◆ **Work to be completed**: Select lines where the word "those" appears.

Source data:
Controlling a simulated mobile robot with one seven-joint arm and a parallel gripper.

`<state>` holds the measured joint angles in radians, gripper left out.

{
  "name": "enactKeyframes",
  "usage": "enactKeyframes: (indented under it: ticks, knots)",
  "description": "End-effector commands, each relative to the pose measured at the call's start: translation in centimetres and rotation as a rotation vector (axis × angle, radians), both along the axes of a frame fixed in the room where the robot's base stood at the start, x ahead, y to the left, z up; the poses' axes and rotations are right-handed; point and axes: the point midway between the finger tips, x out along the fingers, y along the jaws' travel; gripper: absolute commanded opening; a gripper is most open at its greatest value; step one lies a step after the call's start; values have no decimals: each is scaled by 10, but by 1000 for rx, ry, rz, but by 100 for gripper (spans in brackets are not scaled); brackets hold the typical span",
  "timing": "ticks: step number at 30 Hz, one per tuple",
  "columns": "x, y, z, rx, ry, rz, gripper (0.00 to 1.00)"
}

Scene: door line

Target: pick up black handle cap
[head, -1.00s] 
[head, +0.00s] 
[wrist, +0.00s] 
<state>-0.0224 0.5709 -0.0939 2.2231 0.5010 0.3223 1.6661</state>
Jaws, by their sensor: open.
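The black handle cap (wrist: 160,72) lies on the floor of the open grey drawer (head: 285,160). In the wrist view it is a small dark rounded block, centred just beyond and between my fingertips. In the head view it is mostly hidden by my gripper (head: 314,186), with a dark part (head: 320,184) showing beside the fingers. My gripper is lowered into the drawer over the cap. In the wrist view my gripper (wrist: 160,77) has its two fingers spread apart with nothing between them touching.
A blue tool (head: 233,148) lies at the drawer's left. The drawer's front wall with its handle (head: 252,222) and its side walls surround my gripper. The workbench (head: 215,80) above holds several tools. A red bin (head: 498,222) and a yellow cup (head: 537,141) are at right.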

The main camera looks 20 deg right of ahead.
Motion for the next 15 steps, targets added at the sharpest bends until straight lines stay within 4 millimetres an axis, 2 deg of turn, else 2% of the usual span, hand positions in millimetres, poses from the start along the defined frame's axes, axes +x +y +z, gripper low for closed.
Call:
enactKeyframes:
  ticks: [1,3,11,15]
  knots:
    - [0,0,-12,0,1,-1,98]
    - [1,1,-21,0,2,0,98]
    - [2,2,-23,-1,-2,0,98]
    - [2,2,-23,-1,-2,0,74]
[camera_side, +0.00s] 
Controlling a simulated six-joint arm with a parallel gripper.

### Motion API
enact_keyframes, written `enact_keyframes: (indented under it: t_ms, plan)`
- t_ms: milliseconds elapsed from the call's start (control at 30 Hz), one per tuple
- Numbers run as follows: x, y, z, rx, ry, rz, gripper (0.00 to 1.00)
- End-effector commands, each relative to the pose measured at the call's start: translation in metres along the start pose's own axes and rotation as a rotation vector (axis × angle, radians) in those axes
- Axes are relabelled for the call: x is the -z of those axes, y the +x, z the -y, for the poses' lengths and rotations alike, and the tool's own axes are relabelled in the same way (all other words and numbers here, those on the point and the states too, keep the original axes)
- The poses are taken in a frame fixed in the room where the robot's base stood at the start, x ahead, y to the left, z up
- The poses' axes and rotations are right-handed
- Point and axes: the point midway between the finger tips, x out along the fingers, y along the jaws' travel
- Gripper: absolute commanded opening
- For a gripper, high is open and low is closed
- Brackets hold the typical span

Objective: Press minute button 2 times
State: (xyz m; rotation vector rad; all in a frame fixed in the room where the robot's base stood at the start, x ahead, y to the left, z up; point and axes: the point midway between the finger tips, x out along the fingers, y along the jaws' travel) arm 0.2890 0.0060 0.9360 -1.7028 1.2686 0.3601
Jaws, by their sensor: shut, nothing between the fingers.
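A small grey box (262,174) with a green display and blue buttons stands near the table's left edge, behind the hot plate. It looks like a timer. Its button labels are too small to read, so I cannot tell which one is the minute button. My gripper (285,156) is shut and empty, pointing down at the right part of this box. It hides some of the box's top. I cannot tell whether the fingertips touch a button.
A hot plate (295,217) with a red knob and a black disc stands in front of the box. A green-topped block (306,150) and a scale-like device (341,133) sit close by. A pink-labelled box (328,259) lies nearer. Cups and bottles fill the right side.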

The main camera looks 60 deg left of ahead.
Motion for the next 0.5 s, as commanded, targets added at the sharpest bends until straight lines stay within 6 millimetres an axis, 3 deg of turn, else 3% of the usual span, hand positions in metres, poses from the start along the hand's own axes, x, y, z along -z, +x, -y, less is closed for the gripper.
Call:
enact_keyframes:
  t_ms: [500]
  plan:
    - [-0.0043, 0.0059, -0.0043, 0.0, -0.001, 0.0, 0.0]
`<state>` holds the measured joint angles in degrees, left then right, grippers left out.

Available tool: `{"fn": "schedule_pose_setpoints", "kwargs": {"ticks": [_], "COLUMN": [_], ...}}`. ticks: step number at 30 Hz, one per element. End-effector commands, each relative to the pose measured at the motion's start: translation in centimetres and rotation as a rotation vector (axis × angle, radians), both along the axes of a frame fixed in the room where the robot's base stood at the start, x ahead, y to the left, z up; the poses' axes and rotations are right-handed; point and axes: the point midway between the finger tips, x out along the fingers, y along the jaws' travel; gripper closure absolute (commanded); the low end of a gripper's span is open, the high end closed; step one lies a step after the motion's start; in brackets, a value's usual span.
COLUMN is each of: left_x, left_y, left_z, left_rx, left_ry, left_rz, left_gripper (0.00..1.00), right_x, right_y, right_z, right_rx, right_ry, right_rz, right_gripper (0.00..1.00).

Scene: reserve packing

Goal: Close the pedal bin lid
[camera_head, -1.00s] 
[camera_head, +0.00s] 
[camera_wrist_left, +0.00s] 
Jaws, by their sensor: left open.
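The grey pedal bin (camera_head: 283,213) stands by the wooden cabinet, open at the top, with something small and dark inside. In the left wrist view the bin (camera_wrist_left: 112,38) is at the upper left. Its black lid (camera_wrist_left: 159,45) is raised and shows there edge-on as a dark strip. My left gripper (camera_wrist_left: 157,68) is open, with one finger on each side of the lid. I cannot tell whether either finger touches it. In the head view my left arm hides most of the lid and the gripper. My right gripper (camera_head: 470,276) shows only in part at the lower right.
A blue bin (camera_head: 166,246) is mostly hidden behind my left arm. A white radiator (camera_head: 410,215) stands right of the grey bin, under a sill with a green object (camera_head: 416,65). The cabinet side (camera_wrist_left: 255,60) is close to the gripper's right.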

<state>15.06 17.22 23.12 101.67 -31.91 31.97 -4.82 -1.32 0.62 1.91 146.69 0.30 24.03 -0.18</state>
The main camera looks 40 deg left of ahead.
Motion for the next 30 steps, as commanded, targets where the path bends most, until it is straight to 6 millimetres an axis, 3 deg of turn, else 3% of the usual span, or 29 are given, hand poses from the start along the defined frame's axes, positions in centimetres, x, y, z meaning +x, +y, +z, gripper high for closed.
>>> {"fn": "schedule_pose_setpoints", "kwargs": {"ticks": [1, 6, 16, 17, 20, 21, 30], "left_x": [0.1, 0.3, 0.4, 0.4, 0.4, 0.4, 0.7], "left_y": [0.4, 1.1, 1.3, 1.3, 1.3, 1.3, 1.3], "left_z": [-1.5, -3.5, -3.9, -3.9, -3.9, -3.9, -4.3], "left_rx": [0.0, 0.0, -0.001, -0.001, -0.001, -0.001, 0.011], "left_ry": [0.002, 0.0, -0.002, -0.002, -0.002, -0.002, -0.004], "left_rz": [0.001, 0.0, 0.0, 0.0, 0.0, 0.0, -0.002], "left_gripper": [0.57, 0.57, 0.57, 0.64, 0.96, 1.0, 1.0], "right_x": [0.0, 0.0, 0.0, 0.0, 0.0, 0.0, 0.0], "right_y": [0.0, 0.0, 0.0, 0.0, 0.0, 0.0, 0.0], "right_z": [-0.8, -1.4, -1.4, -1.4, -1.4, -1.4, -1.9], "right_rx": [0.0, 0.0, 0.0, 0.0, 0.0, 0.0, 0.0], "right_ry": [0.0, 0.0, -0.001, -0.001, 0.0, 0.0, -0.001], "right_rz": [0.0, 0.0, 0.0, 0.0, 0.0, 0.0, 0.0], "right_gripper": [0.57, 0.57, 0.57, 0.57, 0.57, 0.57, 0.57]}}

◆ **Solution below**:
- End-effector commands, each relative to the pose measured at the call's start: translation in metres along the start pose's own axes and rotation as a rotation vector (axis × angle, radians) in those axes
- Axes are relabelled for the call: x is the -z of those axes, y the +x, z the -y, for the poses' lengths and rotations alike, and the tool's own axes are relabelled in the same way (all other words and numbers here, those on the point and the states too, keep the original axes)

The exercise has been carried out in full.